SHORT PROBLEM
Each line of the material must be repeated precisely, with the pictures left out.

MATERIAL TO PROCESS
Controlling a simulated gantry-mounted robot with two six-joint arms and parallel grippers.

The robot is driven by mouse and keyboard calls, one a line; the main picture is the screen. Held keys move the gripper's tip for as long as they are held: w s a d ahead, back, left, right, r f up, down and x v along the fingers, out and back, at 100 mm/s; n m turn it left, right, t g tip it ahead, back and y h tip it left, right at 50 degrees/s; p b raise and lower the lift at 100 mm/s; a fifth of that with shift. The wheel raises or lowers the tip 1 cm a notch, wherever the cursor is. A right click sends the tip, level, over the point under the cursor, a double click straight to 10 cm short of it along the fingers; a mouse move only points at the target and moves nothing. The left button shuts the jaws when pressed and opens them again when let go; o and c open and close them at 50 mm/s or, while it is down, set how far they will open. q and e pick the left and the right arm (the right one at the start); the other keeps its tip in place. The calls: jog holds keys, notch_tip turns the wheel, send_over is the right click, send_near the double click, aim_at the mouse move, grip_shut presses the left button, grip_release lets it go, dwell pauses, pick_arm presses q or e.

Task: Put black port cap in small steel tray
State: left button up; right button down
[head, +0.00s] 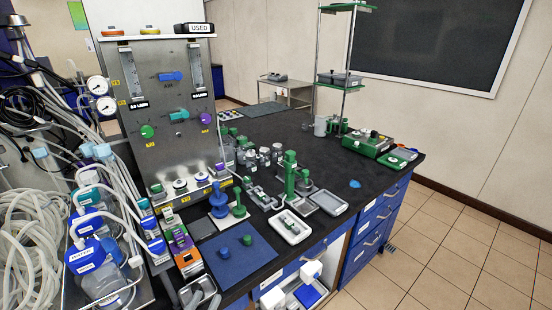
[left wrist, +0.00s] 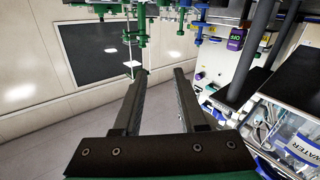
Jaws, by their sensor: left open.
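My left gripper (left wrist: 160,74) is open in the left wrist view, with two dark fingers apart and nothing between them. I cannot make out my right gripper in either view. I cannot pick out the black port cap for certain in the head view. A shallow grey tray (head: 328,211) with a pale rim lies near the bench's front edge and looks empty. A white-rimmed tray (head: 305,237) beside it holds small pieces. A small metallic tray (head: 212,283) with dark grey pieces is at the bottom. I cannot tell which is the small steel tray.
The steel panel (head: 165,100) with gauges and knobs rises at the left. A blue mat (head: 245,265) bears a blue and a green piece. Tall green fittings (head: 290,175) stand mid-bench. Tubing and bottles crowd the left. The black bench top (head: 350,165) has free room at right.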

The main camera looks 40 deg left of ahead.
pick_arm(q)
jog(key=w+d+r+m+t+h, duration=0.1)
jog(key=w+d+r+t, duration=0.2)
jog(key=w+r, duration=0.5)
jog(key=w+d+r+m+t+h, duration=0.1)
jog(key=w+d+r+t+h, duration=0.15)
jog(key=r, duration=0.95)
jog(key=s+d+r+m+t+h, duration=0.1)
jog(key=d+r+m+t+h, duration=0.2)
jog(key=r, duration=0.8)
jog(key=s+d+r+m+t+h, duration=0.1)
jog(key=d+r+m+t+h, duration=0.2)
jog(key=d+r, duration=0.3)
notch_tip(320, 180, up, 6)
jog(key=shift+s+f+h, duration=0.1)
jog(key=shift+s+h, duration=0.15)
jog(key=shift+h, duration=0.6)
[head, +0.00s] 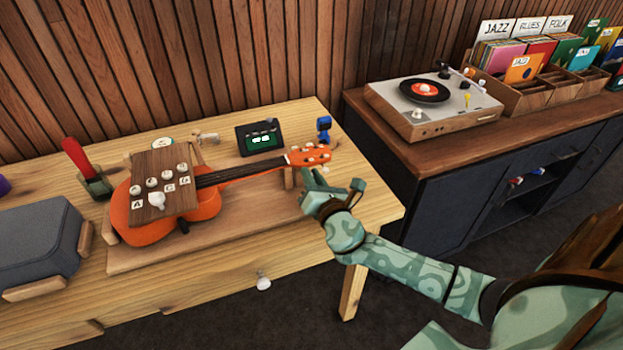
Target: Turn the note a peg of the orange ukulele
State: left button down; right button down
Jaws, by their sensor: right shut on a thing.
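The orange ukulele (150,229) lies on a wooden stand (205,250) on the table, its neck pointing right. Its orange headstock (311,156) has several pale pegs around its edges. A wooden board (160,166) with round knobs and letter labels, A among them, covers part of the body. My right gripper (313,176) is at the near side of the headstock, shut on a small peg there. The fingers largely hide that peg, and I cannot read which note it is. My left gripper is not in view.
A small dark device with a lit green screen (261,141) stands behind the neck, with a blue object (323,128) to its right. A red-handled tool in a holder (95,183) and a grey case (38,247) are at left. The table's front strip is clear.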

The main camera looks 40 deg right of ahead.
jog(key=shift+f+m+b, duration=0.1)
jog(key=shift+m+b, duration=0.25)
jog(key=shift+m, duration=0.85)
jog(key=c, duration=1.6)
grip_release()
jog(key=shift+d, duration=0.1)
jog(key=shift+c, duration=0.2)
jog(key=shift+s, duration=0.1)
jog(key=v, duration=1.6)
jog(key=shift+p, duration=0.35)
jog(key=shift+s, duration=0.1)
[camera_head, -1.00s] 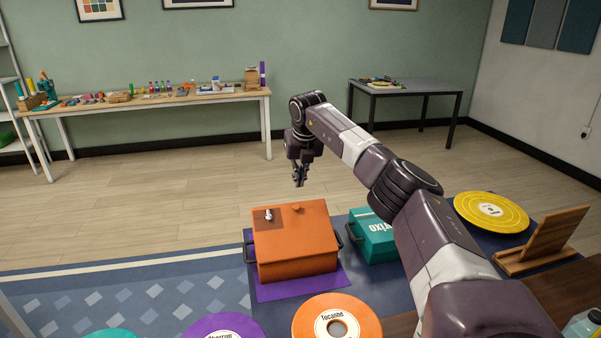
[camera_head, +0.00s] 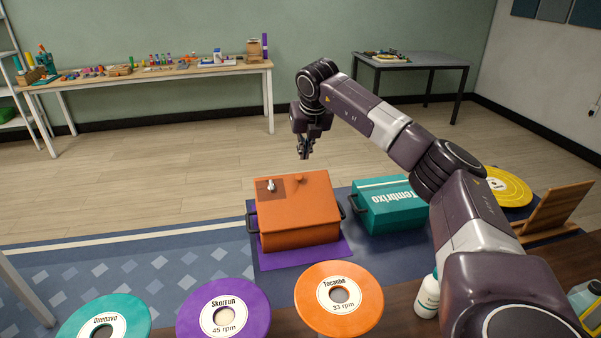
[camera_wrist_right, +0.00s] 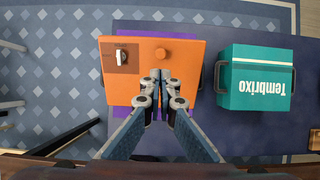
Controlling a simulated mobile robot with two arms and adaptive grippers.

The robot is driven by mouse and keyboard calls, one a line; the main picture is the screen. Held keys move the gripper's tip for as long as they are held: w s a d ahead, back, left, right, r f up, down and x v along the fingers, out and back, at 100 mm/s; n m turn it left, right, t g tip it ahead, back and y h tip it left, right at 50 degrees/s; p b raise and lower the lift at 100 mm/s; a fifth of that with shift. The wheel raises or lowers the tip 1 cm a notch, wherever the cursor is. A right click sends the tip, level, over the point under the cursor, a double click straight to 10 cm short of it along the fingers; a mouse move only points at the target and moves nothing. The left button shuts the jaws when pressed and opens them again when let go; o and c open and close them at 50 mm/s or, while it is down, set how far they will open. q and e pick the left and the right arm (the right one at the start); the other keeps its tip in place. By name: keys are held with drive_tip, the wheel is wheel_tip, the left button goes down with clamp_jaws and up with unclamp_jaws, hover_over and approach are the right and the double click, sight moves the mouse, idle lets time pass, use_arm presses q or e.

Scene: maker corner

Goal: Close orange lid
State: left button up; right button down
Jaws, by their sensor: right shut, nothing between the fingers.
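An orange box (camera_head: 300,232) with dark side handles stands on a purple mat (camera_head: 270,262) in the head view. Its orange lid (camera_head: 310,190) lies flat over the top, with an orange knob and a small silver piece on a darker patch. No gap under the lid is visible. In the wrist view the lid (camera_wrist_right: 185,60) is seen from above. My right gripper (camera_head: 305,155) is shut and empty, beyond the box's far edge in the head view and apart from it. In the wrist view its fingertips (camera_wrist_right: 162,78) overlap the lid below the knob. My left gripper is out of view.
A teal box (camera_head: 392,212) stands right of the orange box and also shows in the wrist view (camera_wrist_right: 240,77). Teal, purple and orange discs (camera_head: 312,297) are in front. A yellow disc, wooden stand (camera_head: 555,210) and white bottle (camera_head: 427,297) are at right. The floor behind is clear.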

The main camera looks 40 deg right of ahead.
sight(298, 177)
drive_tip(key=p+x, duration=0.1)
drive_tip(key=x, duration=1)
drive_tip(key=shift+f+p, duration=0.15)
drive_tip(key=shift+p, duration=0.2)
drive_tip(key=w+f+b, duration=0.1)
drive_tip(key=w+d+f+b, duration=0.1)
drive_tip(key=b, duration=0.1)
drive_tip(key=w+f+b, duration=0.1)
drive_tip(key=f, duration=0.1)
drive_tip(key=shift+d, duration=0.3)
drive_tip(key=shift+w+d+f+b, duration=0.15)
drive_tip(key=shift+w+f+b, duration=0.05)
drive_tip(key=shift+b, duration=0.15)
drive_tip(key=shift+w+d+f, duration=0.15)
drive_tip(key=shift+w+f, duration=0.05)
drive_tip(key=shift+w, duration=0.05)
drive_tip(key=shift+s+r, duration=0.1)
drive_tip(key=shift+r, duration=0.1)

FINISHED TASK
Controlling a simulated gantry-mounted robot with two six-joint arms and parallel grippers.

The robot is driven by mouse and keyboard calls, one a line; the main picture is the screen. Held keys move the gripper's tip for as long as they are held: w s a d ahead, back, left, right, r f up, down and x v along the fingers, out and back, at 100 mm/s; n m turn it left, right, t g tip it ahead, back and y h tip it left, right at 50 degrees/s; p b raise and lower the lift at 100 mm/s; a fifth of that with shift. The wheel raises or lowers the tip 1 cm a notch, wherever the cursor is. A right click sends the tip, level, over the point under the cursor, a double click straight to 10 cm short of it along the fingers; a mouse move only points at the target and moves nothing. The left button shuts the jaws when pressed and opens them again when let go; o and c open and close them at 50 mm/s or, while it is down, set how far they will open. q and e pick the left and the right arm (the right one at the start); the other keeps its tip in place. The calls: jog holds keys, notch_tip turns the wheel, send_over is the right click, send_near the double click, aim_at the mouse move, grip_shut presses the left button, grip_release lets it go, dwell pauses, pick_arm presses q or e.

Task: Put black port cap in small steel tray
State: left button up; right button down
[head, +0.00s] 
[left wrist, +0.00s] 
Jaws, by their sensor: left open.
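My left gripper (left wrist: 160,74) is open in the left wrist view, with two dark fingers apart and nothing between them. I cannot make out my right gripper in either view. I cannot pick out the black port cap for certain in the head view. A shallow grey tray (head: 328,211) with a pale rim lies near the bench's front edge and looks empty. A white-rimmed tray (head: 305,237) beside it holds small pieces. A small metallic tray (head: 212,283) with dark grey pieces is at the bottom. I cannot tell which is the small steel tray.
The steel panel (head: 165,100) with gauges and knobs rises at the left. A blue mat (head: 245,265) bears a blue and a green piece. Tall green fittings (head: 290,175) stand mid-bench. Tubing and bottles crowd the left. The black bench top (head: 350,165) has free room at right.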

The main camera looks 40 deg left of ahead.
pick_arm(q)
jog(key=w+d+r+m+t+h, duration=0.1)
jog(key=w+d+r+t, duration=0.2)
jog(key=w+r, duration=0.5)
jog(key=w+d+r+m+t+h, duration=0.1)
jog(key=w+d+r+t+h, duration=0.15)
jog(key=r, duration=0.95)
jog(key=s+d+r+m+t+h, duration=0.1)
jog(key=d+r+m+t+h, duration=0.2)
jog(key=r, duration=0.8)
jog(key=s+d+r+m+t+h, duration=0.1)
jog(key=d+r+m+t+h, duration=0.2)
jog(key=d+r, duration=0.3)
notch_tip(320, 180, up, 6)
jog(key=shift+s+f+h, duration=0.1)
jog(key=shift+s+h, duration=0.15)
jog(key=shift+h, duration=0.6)
[head, +0.00s] 
Target: Turn the note a peg of the orange ukulele
State: left button down; right button down
Jaws, by their sensor: right shut on a thing.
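The orange ukulele (150,229) lies on a wooden stand (205,250) on the table, its neck pointing right. Its orange headstock (311,156) has several pale pegs around its edges. A wooden board (160,166) with round knobs and letter labels, A among them, covers part of the body. My right gripper (313,176) is at the near side of the headstock, shut on a small peg there. The fingers largely hide that peg, and I cannot read which note it is. My left gripper is not in view.
A small dark device with a lit green screen (261,141) stands behind the neck, with a blue object (323,128) to its right. A red-handled tool in a holder (95,183) and a grey case (38,247) are at left. The table's front strip is clear.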

The main camera looks 40 deg right of ahead.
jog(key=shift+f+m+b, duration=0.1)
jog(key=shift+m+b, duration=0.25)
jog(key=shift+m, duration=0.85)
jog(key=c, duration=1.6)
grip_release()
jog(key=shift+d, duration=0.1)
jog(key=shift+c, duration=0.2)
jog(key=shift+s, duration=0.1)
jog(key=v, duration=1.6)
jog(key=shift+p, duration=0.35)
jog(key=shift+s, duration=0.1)
[camera_head, -1.00s] 
[camera_head, +0.00s] 
[camera_wrist_right, +0.00s] 
Controlling a simulated mobile robot with two arms and adaptive grippers.

The robot is driven by mouse and keyboard calls, one a line; the main picture is the screen. Held keys move the gripper's tip for as long as they are held: w s a d ahead, back, left, right, r f up, down and x v along the fingers, out and back, at 100 mm/s; n m turn it left, right, t g tip it ahead, back and y h tip it left, right at 50 degrees/s; p b raise and lower the lift at 100 mm/s; a fifth of that with shift. The wheel raises or lowers the tip 1 cm a notch, wherever the cursor is. A right click sends the tip, level, over the point under the cursor, a double click straight to 10 cm short of it along the fingers; a mouse move only points at the target and moves nothing. The left button shuts the jaws when pressed and opens them again when let go; o and c open and close them at 50 mm/s or, while it is down, set how far they will open. q and e pick the left and the right arm (the right one at the start); the other keeps its tip in place. By name: keys are held with drive_tip, the wheel is wheel_tip, the left button goes down with clamp_jaws and up with unclamp_jaws, hover_over and approach are the right and the double click, sight moves the mouse, idle lets time pass, use_arm presses q or e.

Scene: maker corner

Goal: Close orange lid
State: left button up; right button down
Jaws, by their sensor: right shut, nothing between the fingers.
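An orange box (camera_head: 300,232) with dark side handles stands on a purple mat (camera_head: 270,262) in the head view. Its orange lid (camera_head: 310,190) lies flat over the top, with an orange knob and a small silver piece on a darker patch. No gap under the lid is visible. In the wrist view the lid (camera_wrist_right: 185,60) is seen from above. My right gripper (camera_head: 305,155) is shut and empty, beyond the box's far edge in the head view and apart from it. In the wrist view its fingertips (camera_wrist_right: 162,78) overlap the lid below the knob. My left gripper is out of view.
A teal box (camera_head: 392,212) stands right of the orange box and also shows in the wrist view (camera_wrist_right: 240,77). Teal, purple and orange discs (camera_head: 312,297) are in front. A yellow disc, wooden stand (camera_head: 555,210) and white bottle (camera_head: 427,297) are at right. The floor behind is clear.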

The main camera looks 40 deg right of ahead.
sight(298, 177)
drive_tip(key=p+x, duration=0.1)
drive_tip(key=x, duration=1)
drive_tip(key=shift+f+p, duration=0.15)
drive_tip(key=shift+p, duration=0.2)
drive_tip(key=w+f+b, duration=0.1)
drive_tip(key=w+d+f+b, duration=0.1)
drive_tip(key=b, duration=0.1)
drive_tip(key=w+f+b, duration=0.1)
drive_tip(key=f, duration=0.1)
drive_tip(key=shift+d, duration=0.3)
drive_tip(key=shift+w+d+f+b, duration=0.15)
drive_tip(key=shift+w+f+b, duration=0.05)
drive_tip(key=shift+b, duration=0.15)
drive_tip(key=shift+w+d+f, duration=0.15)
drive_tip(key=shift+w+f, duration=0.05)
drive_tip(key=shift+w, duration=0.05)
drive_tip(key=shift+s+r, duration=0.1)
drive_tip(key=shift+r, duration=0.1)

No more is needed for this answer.